DIRECTIVE: Repeat the lines beginning at the one with "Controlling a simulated" and running to the end of the material, keeping the first and last of them, exactly as they appear.

SOURCE DATA:
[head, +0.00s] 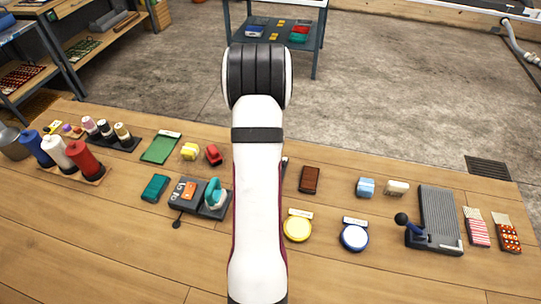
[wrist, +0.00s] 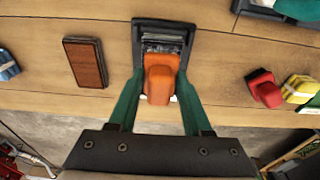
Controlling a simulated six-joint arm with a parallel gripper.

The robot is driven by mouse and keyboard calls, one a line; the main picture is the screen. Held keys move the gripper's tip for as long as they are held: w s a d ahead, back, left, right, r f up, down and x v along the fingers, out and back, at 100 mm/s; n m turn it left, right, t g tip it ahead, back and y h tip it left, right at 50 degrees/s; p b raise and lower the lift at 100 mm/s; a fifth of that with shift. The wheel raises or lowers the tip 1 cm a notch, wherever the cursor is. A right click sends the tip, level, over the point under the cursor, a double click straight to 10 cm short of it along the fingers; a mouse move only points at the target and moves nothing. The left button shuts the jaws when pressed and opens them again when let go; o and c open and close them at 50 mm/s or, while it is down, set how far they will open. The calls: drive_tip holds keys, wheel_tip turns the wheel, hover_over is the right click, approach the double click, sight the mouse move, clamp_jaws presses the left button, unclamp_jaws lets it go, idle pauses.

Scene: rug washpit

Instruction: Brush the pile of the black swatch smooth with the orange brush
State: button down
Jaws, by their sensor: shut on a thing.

FINISHED EXERCISE:
Controlling a simulated six-joint arm with a parallel gripper.

The robot is driven by mouse and keyboard calls, one a line; the main picture is the screen. Held keys move the gripper's tip for as long as they are held: w s a d ahead, back, left, right, r f up, down and x v along the fingers, out and back, at 100 mm/s; n m turn it left, right, t g tip it ahead, back and y h tip it left, right at 50 degrees/s; p b raise and lower the lift at 100 mm/s; a fifth of that with shift. The wheel raises or lowers the tip 1 cm a notch, wherever the cursor is. A right click sends the tip, level, over the point under the cursor, a double click straight to 10 cm short of it along the fingers; a mouse move only points at the target and moves nothing. The left button shuts the jaws when pressed and opens them again when let go; o and c open and close them at 50 mm/s or, while it is down, set how far they will open. The calls: drive_tip holds keys, wheel_tip turns the wheel, hover_over is the right click, approach the double click, sight the mouse move, clamp_jaws presses the left button, unclamp_jaws lets it go, idle pauses.

Scene: rug washpit

Instruction: Brush the pile of the black swatch smooth with the orange brush
State: button down
Jaws, by their sensor: shut on a thing.

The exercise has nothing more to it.